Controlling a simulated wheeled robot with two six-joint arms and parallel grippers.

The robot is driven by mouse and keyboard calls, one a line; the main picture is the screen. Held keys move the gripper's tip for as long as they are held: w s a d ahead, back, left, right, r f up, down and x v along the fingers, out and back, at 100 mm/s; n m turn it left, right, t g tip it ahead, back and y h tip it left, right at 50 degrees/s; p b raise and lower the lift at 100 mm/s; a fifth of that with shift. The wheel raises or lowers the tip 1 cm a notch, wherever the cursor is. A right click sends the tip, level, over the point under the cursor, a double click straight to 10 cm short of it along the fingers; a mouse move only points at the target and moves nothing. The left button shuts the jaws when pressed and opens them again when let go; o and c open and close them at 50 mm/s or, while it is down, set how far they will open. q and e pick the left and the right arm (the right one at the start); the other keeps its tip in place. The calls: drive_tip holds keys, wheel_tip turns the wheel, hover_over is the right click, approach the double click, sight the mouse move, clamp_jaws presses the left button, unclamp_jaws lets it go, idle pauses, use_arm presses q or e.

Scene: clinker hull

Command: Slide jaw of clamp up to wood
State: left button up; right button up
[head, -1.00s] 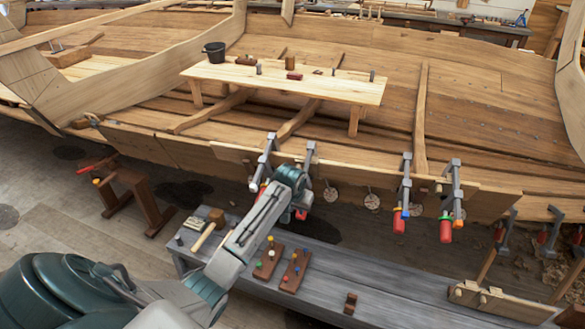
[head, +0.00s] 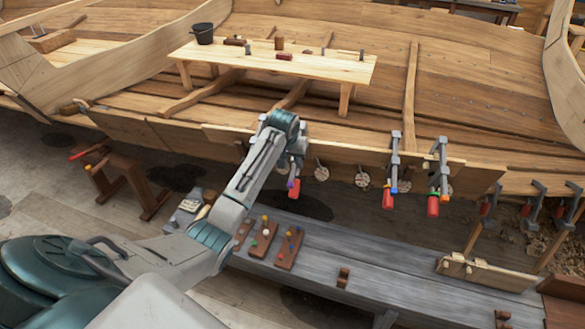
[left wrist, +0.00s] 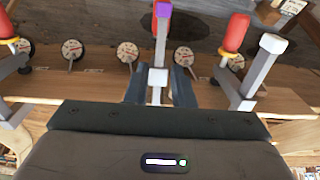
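In the left wrist view, a grey bar clamp (left wrist: 161,45) with a purple end stands between the two dark fingers of my left gripper (left wrist: 158,83). The fingers are apart, one on each side of the bar, with gaps showing. A grey jaw block (left wrist: 158,77) on the bar lies between them, close to the wooden plank (left wrist: 85,84). In the head view, this clamp's red and purple handle (head: 293,187) hangs below the hull's plank edge (head: 345,152); my wrist hides the fingers and the clamp's upper part. My right gripper is not in view.
Other clamps with red handles (head: 390,196) (head: 433,204) hang along the same plank edge. In the wrist view, neighbouring clamps (left wrist: 245,80) flank my gripper closely. Round tags (head: 321,173) hang beneath the plank. A grey bench (head: 350,262) with peg blocks stands below.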

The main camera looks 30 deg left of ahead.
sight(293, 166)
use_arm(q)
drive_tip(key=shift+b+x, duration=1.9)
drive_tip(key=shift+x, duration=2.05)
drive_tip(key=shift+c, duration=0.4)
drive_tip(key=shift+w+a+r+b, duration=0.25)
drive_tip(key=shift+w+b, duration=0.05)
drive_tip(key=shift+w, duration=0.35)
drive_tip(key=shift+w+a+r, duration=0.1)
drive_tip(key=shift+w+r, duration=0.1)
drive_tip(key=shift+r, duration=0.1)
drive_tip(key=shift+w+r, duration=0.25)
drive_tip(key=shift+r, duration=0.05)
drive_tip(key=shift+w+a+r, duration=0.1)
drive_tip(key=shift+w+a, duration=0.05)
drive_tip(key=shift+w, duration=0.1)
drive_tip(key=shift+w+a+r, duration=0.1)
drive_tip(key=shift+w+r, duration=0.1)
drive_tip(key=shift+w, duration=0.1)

▶ [Task to carry out]
Take the listing and print it again exactly, but without any pictures.

▶ [Task output]
Controlling a simulated wheeled robot with two six-joint arms and parallel grippers.

The robot is driven by mouse and keyboard calls, one a line; the main picture is the screen. Held keys move the gripper's tip for as long as they are held: w s a d ahead, back, left, right, r f up, down and x v along the fingers, out and back, at 100 mm/s; n m turn it left, right, t g tip it ahead, back and y h tip it left, right at 50 degrees/s; p b raise and lower the lift at 100 mm/s; a fifth of that with shift. The wheel raises or lowers the tip 1 cm a notch, wherever the cursor is. A right click sends the tip, level, over the point under the cursor, a double click straight to 10 cm short of it along the fingers; a mouse move only points at the target and moves nothing. The left button shuts the jaws when pressed and opens them again when let go; o and c open and close them at 50 mm/s or, while it is down, set how far they will open. q and e pick the left and the right arm (the right one at the start); the other keeps its tip in place. The calls: drive_tip holds keys, wheel_tip turns the wheel, hover_over is the right click, approach the double click, sight the mouse move, clamp_jaws presses the left button, unclamp_jaws lets it go, idle pauses, use_arm presses q or e.

Scene: clinker hull

Command: Slide jaw of clamp up to wood
State: left button up; right button up
[head, -1.00s] 
[head, +0.00s] 
[left wrist, +0.00s] 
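In the left wrist view, a grey bar clamp (left wrist: 161,45) with a purple end stands between the two dark fingers of my left gripper (left wrist: 158,83). The fingers are apart, one on each side of the bar, with gaps showing. A grey jaw block (left wrist: 158,77) on the bar lies between them, close to the wooden plank (left wrist: 85,84). In the head view, this clamp's red and purple handle (head: 293,187) hangs below the hull's plank edge (head: 345,152); my wrist hides the fingers and the clamp's upper part. My right gripper is not in view.
Other clamps with red handles (head: 390,196) (head: 433,204) hang along the same plank edge. In the wrist view, neighbouring clamps (left wrist: 245,80) flank my gripper closely. Round tags (head: 321,173) hang beneath the plank. A grey bench (head: 350,262) with peg blocks stands below.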

The main camera looks 30 deg left of ahead.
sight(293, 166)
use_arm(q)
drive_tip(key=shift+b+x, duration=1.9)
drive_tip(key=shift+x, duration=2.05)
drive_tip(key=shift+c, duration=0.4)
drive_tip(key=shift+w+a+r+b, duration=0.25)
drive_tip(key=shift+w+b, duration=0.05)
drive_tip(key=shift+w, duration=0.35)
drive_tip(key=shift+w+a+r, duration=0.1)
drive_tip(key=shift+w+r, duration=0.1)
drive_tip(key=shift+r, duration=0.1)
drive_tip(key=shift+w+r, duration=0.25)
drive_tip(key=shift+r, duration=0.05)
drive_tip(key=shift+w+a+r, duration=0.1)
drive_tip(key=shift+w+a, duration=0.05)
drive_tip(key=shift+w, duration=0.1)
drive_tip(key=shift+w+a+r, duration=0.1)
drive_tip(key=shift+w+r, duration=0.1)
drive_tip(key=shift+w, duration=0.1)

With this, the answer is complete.